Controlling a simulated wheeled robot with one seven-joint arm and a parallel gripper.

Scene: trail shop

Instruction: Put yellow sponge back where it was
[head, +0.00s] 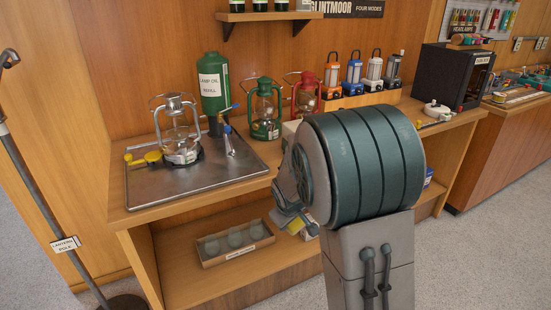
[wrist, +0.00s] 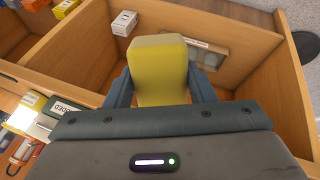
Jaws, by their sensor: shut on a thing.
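The yellow sponge (wrist: 158,72) is held between the two blue-grey fingers of my gripper (wrist: 160,88) in the wrist view. It hangs over the open shelf space under the counter. In the head view my gripper (head: 298,218) is in front of the counter's front edge, below the counter top. Only a small yellow part of the sponge (head: 294,227) shows there, and my arm hides much around it. The lower shelf (head: 190,282) lies below and to the left of my gripper.
A labelled tray (head: 208,263) with glass globes stands on the lower shelf, left of my gripper. A small white box (wrist: 124,22) stands on the shelf. The counter top holds a metal tray (head: 140,197) with a lantern (head: 178,140), and more lanterns. A pole (head: 45,190) stands at left.

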-=-=-

◆ **Exercise prompt**
Pictures are not part of the copy. Reproduce the lines from the one containing "Instruction: Put yellow" through the one containing "[wrist, +0.00s]", exactly and nothing more.

◆ **Solution for this problem**
Instruction: Put yellow sponge back where it was
[head, +0.00s] 
[wrist, +0.00s] 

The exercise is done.